Is it something to do with the intnx line before it not creating the variable properly?

tish · Posted 07-20-2012 05:19 PM

Oh no. My mistake! In the select clause, once the variable days is created, we need to declare it as a calculated variable if we refer to it. Look at the correction in the calculation for new_value:

proc sql;

create table new_dataset as

select

ID,

date,

value,

intnx('month', date, 0, 'end') - intnx('month', date, 0, 'beginning') + 1 as days,

value / calculated days as new_value

from

old_dataset;

quit;

Blush! My apologies!

andp · Posted 07-20-2012 05:39 PM

It works now, thanks!!

Howles · Posted 07-23-2012 04:31 PM

The DAY function can simplify the formula. I would use it directly in the divisor, to avoid creating an intermediate column.

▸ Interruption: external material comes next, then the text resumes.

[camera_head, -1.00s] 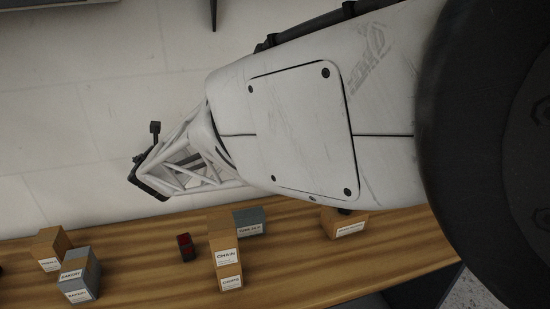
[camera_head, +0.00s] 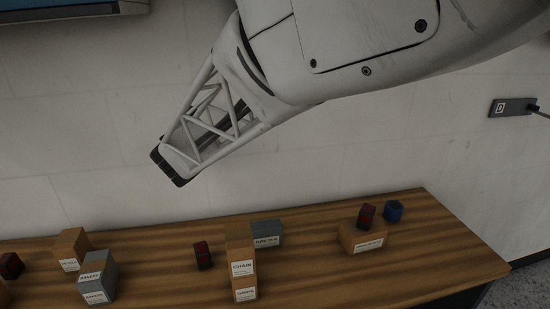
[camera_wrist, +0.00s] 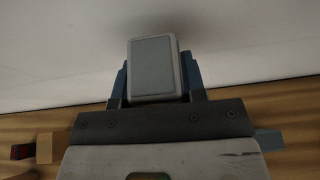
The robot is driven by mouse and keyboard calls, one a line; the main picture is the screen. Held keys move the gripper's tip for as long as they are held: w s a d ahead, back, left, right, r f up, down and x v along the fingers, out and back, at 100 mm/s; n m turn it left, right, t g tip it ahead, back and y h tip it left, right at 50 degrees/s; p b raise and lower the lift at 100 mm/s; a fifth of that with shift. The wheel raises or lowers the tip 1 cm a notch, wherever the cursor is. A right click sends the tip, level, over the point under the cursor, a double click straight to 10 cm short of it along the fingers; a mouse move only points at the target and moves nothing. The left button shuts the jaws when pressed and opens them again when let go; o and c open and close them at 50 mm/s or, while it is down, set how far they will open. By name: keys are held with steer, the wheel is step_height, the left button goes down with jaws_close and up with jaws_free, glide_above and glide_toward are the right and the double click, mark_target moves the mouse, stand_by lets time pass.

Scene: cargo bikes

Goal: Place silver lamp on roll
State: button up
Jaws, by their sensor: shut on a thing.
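In the wrist view my gripper (camera_wrist: 155,60) is shut on a grey, rounded box-like piece, the silver lamp (camera_wrist: 153,72), held between two blue fingers. Its flat darker grey panel faces the camera, with the pale wall behind. The head view shows my white arm, but I cannot make out the fingers or lamp there. A small dark blue round piece, likely the roll (camera_head: 393,211), stands near the right end of the wooden table (camera_head: 330,285). It is beside a red and black lamp (camera_head: 366,214), and apart from my arm.
A brown box (camera_head: 362,241) is close to the blue piece. Stacked chain boxes (camera_head: 241,266), a grey box (camera_head: 267,234), another red-black lamp (camera_head: 202,256), stacked grey boxes (camera_head: 97,278) and a brown box (camera_head: 70,249) occupy the left and middle. The table's front right is clear.

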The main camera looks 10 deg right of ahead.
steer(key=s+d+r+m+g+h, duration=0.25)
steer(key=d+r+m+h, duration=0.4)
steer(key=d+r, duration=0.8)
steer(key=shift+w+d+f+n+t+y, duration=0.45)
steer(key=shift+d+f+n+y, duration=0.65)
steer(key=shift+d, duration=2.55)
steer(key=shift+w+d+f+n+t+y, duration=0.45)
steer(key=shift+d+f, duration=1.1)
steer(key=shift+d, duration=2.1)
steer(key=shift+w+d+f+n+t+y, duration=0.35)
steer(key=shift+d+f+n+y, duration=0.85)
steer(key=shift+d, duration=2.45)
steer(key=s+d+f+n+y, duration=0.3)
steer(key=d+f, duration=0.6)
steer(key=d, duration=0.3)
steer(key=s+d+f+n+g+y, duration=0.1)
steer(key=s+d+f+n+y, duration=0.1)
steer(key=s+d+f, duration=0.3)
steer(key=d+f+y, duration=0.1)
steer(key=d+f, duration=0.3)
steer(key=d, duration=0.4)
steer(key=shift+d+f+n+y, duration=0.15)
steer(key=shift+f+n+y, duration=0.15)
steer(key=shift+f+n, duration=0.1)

create table new_dataset as

select ID,

date,

value,

value / day( intnx('month', date, 0, 'end') ) as new_value

from old_dataset ;

quit ;

tish · Posted 07-23-2012 05:11 PM

Oh, the DAY() function! I like that! About the intermediate column: when I'm the one doing the work, I like to open up and look at my intermediate files, so I can make sure that my code is doing what I think it is.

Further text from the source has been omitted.